4.3. Appellant heeft aan het college niet meegedeeld dat hij gedurende de periode in geding buiten de gemeente [plaatsnaam] woonde, zodat hij de op hem rustende inlichtingenverplichting heeft geschonden. Nu als gevolg van die schending aan appellant ten onrechte bijstand is verleend, was het college op grond van artikel 54, derde lid, aanhef en onder a, van de WWB bevoegd de bijstand over de periode in geding in te trekken. De uitoefening van die bevoegdheid is niet bestreden.
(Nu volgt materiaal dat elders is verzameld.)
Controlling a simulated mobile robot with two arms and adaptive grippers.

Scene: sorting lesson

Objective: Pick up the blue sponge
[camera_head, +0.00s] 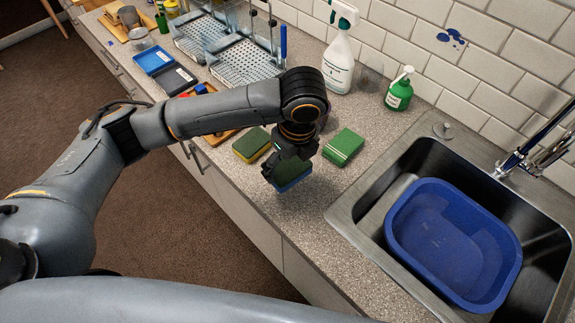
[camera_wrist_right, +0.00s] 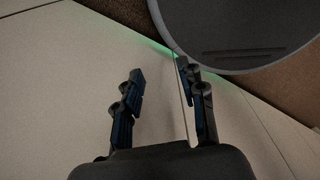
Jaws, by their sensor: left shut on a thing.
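The blue sponge (camera_head: 294,182) has a green top and a blue lower layer, and shows in the head view on or just above the counter. My left gripper (camera_head: 286,167) points down and is shut on it, hiding part of its top. I cannot tell whether the sponge touches the counter. My right gripper (camera_wrist_right: 159,72) shows in the right wrist view with its fingers apart and nothing between them.
A blue basin (camera_head: 400,225) sits in the sink (camera_head: 350,213). A spray bottle (camera_head: 339,62) and green soap bottle (camera_head: 399,93) stand behind.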

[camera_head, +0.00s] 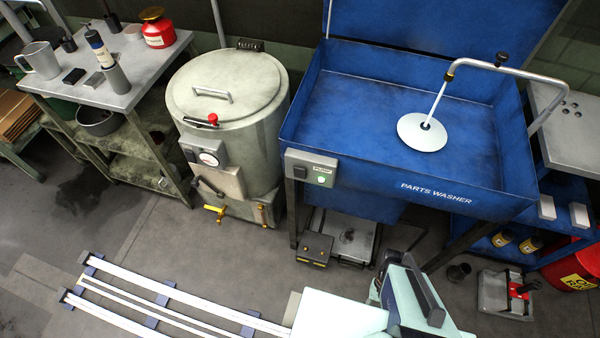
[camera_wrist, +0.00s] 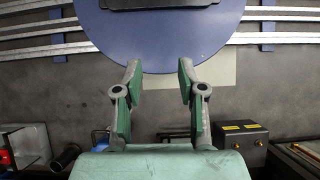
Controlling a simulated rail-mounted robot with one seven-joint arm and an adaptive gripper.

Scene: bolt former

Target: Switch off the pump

Daarmee is tevens voldaan aan de voorwaarden voor toepassing van artikel 58, eerste lid, aanhef en onder a, van de WWB, zodat het college bevoegd was de over de periode in geding gemaakte kosten van bijstand tot een bedrag van
€ 40.164,66 van appellant terug te vorderen.
4.4. In hetgeen appellant heeft aangevoerd zijn geen dringende redenen gelegen op grond waarvan het college moest afzien van gehele of gedeeltelijke terugvordering van de ten onrechte verleende bijstand. Daarbij is van belang dat de tenuitvoerlegging van een besluit tot terugvordering zodanig moet geschieden dat de betrokkene blijft beschikken over een inkomen gelijk aan de beslagvrije voet, zoals bedoeld in artikel 475d van het Wetboek van Burgerlijke Rechtsvordering.
4.5. Uit 4.1 tot en met 4.4 volgt dat de hoger beroepen niet slagen en dat de aangevallen uitspraken, voor zover aangevochten, dienen te worden bevestigd.
5. Voor een veroordeling in de proceskosten bestaat geen aanleiding.
BESLISSING
De Centrale Raad van Beroep
-bevestigt de aangevallen uitspraak 1 voor zover aangevochten;
-bevestigt de aangevallen uitspraak 2.
Deze uitspraak is gedaan door C. van Viegen als voorzitter en O.L.H.W.I. Korte en E.C.R. Schut als leden, in tegenwoordigheid van J.M. Tason Avila als griffier. De beslissing is uitgesproken in het openbaar op 27 november 2012.